Maurice Jones, who ushered in stricter regulations for Virginia child care centers, will resign next month as commissioner of the Virginia Department of Social Services. Mr. Jones is expected to take another job, though he declined to provide much detail.

He will remain commissioner through mid-March, when a replacement is expected to be chosen, a department spokeswoman said Thursday.

Though the department has struggled with its mission to regulate foster care, child care and adult homes, advocates did not blame Mr. Jones. Instead, they cited the department’s lack of resources.

Suzanne Clark Johnson, president of Voices for Virginia’s Children, called Mr. Jones a “spectacular leader,” who had helped advocates cut through bureaucracy to solve problems in social-service programs.

“He’s a person of impeccable integrity,” she told the Richmond Times-Dispatch, which reported Mr. Jones’ resignation Thursday.

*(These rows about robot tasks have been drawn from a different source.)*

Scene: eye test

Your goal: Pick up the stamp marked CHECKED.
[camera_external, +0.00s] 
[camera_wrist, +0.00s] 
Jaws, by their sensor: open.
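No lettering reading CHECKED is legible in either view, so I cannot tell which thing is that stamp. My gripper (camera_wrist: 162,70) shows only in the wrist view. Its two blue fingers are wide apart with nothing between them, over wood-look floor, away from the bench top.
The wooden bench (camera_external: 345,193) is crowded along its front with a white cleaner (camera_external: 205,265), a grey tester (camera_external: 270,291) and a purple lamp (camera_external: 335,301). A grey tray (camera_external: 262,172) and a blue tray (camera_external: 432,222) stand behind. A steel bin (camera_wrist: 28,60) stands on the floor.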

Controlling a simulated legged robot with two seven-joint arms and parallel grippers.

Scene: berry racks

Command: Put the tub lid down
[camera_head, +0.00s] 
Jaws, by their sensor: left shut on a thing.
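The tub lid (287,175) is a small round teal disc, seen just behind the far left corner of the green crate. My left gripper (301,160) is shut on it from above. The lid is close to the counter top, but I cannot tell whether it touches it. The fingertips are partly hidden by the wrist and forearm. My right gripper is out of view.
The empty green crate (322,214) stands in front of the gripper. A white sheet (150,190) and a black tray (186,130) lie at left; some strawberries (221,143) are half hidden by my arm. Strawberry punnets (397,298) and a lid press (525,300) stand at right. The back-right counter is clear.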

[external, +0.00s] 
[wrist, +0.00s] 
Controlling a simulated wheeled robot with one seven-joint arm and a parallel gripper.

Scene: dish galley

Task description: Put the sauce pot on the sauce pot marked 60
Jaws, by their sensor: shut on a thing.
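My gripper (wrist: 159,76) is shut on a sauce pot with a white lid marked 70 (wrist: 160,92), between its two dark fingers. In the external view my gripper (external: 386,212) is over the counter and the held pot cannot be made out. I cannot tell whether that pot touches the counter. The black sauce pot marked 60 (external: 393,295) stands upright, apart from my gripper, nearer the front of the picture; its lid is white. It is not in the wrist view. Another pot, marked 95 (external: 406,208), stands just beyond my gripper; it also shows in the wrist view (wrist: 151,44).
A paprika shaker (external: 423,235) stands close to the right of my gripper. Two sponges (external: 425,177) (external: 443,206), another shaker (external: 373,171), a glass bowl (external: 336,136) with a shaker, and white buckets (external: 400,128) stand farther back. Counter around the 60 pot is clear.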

A former corporate lawyer and foundation executive, Mr. Jones became commissioner in October 2002 and helped push changes to regulations governing the state’s 2,587 licensed child care centers. The regulations, which involve staffing and other requirements, are scheduled to take effect in June.

He also oversaw the continuing inquiry into charges of food-stamp fraud by dozens of state social-services employees who received disaster food stamps after Hurricane Isabel struck Virginia in September 2003. The investigation has led to the prosecution and termination of several dozen employees.

• Goodbye

Virginia Delegate Viola O. Baskerville on Friday became the fifth delegate to announce her departure this year from the General Assembly. Mrs. Baskerville, a Democrat from Richmond, is leaving to run for lieutenant governor.

In her farewell speech, she said she would fondly remember her four terms in the House, but didn’t plan to be far away.

“I hope to be down the hall,” she said, referring to the lieutenant governor’s duty of presiding over the Senate.

• This column is based in part on wire service reports.